When I have supported white people, men and women, it was because I thought them the best possible people to do whatever the job required. Nothing else would have occurred to me. If Obama were in any sense mediocre, he would be forgotten by now. He is, in fact, a remarkable human being, not perfect but humanly stunning, like King was and like Mandela is. We look at him, as we looked at them, and are glad to be of our species. He is the change America has been trying desperately and for centuries to hide, ignore, kill. The change America must have if we are to convince the rest of the world that we care about people other than our (white) selves.
True to my inner Goddess of the Three Directions however, this does not mean I agree with everything Obama stands for.

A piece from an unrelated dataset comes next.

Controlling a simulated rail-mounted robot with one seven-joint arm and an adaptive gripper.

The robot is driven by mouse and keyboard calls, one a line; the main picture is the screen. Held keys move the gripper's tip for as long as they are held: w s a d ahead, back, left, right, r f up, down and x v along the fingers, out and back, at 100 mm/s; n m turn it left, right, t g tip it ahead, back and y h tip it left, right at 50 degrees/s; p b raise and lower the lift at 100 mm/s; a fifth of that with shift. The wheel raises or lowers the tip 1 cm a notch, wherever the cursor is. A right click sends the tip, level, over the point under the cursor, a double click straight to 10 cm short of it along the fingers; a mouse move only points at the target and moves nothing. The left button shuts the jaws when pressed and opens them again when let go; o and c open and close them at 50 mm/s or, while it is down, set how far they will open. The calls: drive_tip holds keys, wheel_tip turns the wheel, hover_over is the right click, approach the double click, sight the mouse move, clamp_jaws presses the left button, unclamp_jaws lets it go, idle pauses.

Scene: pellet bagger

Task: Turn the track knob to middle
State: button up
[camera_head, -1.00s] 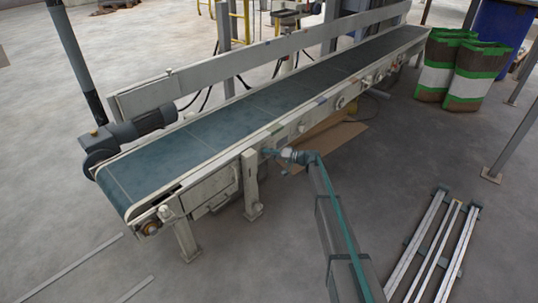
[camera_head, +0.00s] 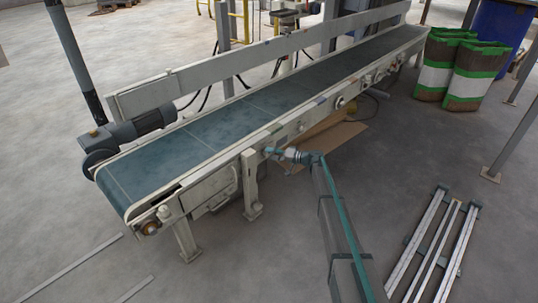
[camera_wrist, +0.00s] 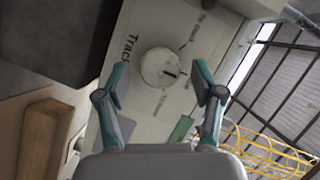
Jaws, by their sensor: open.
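The track knob (camera_wrist: 160,68) is a round, pale knob on a light panel (camera_wrist: 146,124) in the wrist view, with the word "Track" printed to its left. A dark mark shows on the knob's face right of its centre. My gripper (camera_wrist: 164,86) is open, with one teal finger on each side of the knob. The fingers look apart from the knob; how far off in depth I cannot tell. In the head view my gripper (camera_head: 270,151) is at the near side of the conveyor (camera_head: 207,133), and the knob cannot be made out there.
A grey motor (camera_head: 140,123) sits at the conveyor's left end. Green-and-brown bags (camera_head: 474,75) stand at the back right. Metal rails (camera_head: 440,243) lie on the floor at the right. A flat brown sheet (camera_head: 335,139) lies under the conveyor.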

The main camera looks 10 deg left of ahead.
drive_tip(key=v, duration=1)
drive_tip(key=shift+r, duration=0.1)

We differ on important points probably because I am older than he is, I am a woman and person of three colors, (African, Native American, European), I was born and raised in the American South, and when I look at the earth's people, after sixty-four years of life, there is not one person I wish to see suffer, no matter what they have done to me or to anyone else; though I understand quite well the place of suffering, often, in human growth.
I want a grown-up attitude toward Cuba, for instance, a country and a people I love; I want an end to the embargo that has harmed my friends and their children, children who, when I visit Cuba, trustingly turn their faces up for me to kiss. I agree with a teacher of mine, Howard Zinn, that war is as objectionable as cannibalism and slavery; it is beyond obsolete as a means of improving life. I want an end to the on-going war immediately and I want the soldiers to be encouraged to destroy their weapons and to drive themselves out of Iraq.
I want the Israeli government to be made accountable for its behavior towards the Palestinians, and I want the people of the United States to cease acting like they don't understand what is going on. All colonization, all occupation, all repression basically looks the same, whoever is doing it. Here our heads cannot remain stuck in the sand; our future depends of our ability to study, to learn, to understand what is in the records and what is before our eyes. But most of all I want someone with the self-confidence to talk to anyone, "enemy" or "friend," and this Obama has shown he can do. It is difficult to understand how one could vote for a person who is afraid to sit and talk to another human being. When you vote you are making someone a proxy for yourself; they are to speak when, and in places, you cannot. But if they find talking to someone else, who looks just like them, human, impossible, then what good is your vote?
It is hard to relate what it feels like to see Mrs. Clinton (I wish she felt self-assured enough to use her own name) referred to as "a woman" while Barack Obama is always referred to as "a black man." One would think she is just any woman, colorless, race-less, past-less, but she is not. She carries all the history of white womanhood in America in her person; it would be a miracle if we, and the world, did not react to this fact. How dishonest it is, to attempt to make her innocent of her racial inheritance.
I can easily imagine Obama sitting down and talking, person to person, with any leader, woman, man, child or common person, in the world, with no baggage of past servitude or race supremacy to mar their talks. I cannot see the same scenario with Mrs. Clinton who would drag into Twenty-First Century American leadership the same image of white privilege and distance from the reality of others' lives that has so marred our country's contacts with the rest of the world.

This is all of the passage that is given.